第5回 ExchangeサーバとSender IDの親和性
竹島 友理NRIラーニングネットワーク株式会社
2006/3/14
メール送信側の設定作業
メール送信側が行う作業は、送信メールサーバのIPアドレスを、SPFレコードとしてDNSに公開することです。
1.メール送信サーバのIPアドレスを特定する
はじめに、皆さんのドメイン環境からメールを送信する可能性があるサーバを洗い出して、IPアドレスを特定します。組織内で運用管理しているメールサーバはもちろんのこと、メールサービスプロバイダやホスティング企業など、メール送信代行サービスを利用している場合は、それらのドメイン名も調べておいてください。例えば、自社製品のキャンペーン用メール、ニュースレター、マーケティング関連のメールなどを第三者に委託して送信しているような場合です。
2.SPFレコードを作成して、DNSサーバに公開する
皆さんのドメイン環境から、メールを送信するドメインとサブドメインごとにSender IDレコードを作成します。以下は、さまざまなパターンのSPFレコードの例です。A.comを皆さんの自社ドメイン名に置き換えてください。
SPFレコード | 意味 |
---|---|
A.com IN TXT "v=spf1 -all" |
自社のドメインからはメールを送信しない |
Sub.A.com IN TXT "v=spf1 -all" | サブ ドメインからはメールを送信しない |
A.com IN TXT "v=spf1 mx -all" | 受信メールサーバは送信も行う |
A.com IN TXT "v=spf1 ip4:192.0.2.0/24 -all" | IPアドレス範囲の指定 |
A.com IN TXT "v=spf1 mx include:myesp.com -all" | 外部委託のメールサービス |
A.com IN TXT "spf2.0/pra ip4:192.0.3.0/24 -all" | 異なる構成のPRA チェック |
このように、SPFレコードの作成にはいろいろなルールがありますが、MicrosoftのWebサイトにある「Sender IDリソース」ページに、SPFレコードを作成するための「Sender ID Framework SPF Record Wizard」(英語)が公開されています。これは4つの手順からなるウィザードで、DNSサーバにSPFレコードを作成する手順をガイドしてくれます。
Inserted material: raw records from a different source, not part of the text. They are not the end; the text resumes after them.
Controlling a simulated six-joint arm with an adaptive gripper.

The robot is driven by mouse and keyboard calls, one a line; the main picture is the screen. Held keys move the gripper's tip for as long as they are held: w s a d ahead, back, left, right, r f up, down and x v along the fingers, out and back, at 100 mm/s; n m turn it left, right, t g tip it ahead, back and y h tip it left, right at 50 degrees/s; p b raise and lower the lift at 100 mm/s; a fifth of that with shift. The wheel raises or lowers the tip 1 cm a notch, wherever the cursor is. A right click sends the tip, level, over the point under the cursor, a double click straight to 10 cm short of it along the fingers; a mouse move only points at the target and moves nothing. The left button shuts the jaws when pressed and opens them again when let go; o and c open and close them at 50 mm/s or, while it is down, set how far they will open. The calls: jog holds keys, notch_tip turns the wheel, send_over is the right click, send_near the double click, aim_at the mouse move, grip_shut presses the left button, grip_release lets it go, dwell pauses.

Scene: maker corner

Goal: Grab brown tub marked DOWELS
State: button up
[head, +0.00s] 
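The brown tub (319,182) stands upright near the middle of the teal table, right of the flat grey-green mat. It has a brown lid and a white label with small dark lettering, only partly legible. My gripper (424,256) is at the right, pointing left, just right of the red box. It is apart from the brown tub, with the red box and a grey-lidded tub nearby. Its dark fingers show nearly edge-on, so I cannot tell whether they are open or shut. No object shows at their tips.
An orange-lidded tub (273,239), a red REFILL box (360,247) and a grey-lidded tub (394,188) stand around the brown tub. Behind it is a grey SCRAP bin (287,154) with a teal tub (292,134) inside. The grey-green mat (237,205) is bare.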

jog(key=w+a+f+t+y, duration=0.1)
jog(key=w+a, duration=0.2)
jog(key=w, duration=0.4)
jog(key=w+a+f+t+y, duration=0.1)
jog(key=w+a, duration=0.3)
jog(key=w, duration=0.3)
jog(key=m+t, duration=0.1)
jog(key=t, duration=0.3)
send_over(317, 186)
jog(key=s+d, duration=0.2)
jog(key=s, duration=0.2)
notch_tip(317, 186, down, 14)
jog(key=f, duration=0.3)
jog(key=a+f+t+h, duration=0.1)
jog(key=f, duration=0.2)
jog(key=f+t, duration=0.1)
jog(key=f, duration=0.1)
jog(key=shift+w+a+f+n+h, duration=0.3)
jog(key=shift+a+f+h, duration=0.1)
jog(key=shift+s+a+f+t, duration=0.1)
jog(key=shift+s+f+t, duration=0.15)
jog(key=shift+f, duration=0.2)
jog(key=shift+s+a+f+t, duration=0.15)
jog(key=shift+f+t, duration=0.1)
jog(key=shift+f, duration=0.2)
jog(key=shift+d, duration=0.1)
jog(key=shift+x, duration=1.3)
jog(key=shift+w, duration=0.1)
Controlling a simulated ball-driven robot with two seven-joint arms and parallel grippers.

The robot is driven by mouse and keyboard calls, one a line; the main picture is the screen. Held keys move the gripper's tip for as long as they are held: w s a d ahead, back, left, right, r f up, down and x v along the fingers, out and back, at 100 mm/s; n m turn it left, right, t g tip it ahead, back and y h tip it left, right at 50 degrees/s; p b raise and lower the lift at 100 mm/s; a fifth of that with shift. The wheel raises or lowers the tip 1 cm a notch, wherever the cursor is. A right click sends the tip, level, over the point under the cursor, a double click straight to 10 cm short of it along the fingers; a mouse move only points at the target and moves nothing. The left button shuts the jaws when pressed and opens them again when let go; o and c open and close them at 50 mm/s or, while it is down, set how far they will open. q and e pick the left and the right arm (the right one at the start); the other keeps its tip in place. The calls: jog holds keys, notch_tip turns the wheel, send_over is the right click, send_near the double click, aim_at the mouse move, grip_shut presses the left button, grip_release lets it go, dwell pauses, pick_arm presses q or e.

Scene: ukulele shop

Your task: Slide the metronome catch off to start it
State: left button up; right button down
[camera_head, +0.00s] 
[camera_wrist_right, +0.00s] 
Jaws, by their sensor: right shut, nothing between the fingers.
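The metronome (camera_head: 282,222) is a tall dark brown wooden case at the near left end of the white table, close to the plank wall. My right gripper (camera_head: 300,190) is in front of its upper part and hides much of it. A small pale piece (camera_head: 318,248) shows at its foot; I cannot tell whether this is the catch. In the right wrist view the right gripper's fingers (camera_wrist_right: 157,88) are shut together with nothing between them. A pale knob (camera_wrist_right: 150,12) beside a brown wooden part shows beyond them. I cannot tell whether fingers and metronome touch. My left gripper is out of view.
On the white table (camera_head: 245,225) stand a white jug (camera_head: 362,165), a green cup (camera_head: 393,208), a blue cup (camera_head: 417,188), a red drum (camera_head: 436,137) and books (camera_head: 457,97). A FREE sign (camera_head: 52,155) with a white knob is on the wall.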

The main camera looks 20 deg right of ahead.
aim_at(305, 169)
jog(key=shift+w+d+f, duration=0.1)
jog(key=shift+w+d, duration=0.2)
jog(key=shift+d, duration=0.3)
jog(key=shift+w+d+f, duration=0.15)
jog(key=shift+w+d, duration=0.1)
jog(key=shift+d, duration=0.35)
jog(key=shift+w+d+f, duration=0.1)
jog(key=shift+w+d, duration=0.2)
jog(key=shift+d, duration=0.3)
このウィザードを利用すると、質問に答えながらレコードを作成できるので便利です。
まずスタートページに、ドメイン名を入力してウィザードを次に進めます。
画面1 Sender ID Framework SPF Record Wizard |
画面2は、SPFレコードを登録する画面です。組織内で運用管理されるメールサーバのIPアドレスと、サードパーティによって運用されるメールサーバのドメインをそれぞれ登録できるようになっています。
画面2 SPFレコードの登録 |
組織で運用管理されているサーバにおいては、既存のDNSサーバにおいてAレコードまたはMXレコードがすでに登録されているので、Sender ID Framework SPF Record WizardがDNSサーバを参照して、ウィザードの画面に該当するIPアドレスを表示してくれます。しかし、メールの送信をサードパーティで運用されるメールサーバに委託している場合は、まずその送信者を特定し、そのドメイン名を手動で入力する必要があります。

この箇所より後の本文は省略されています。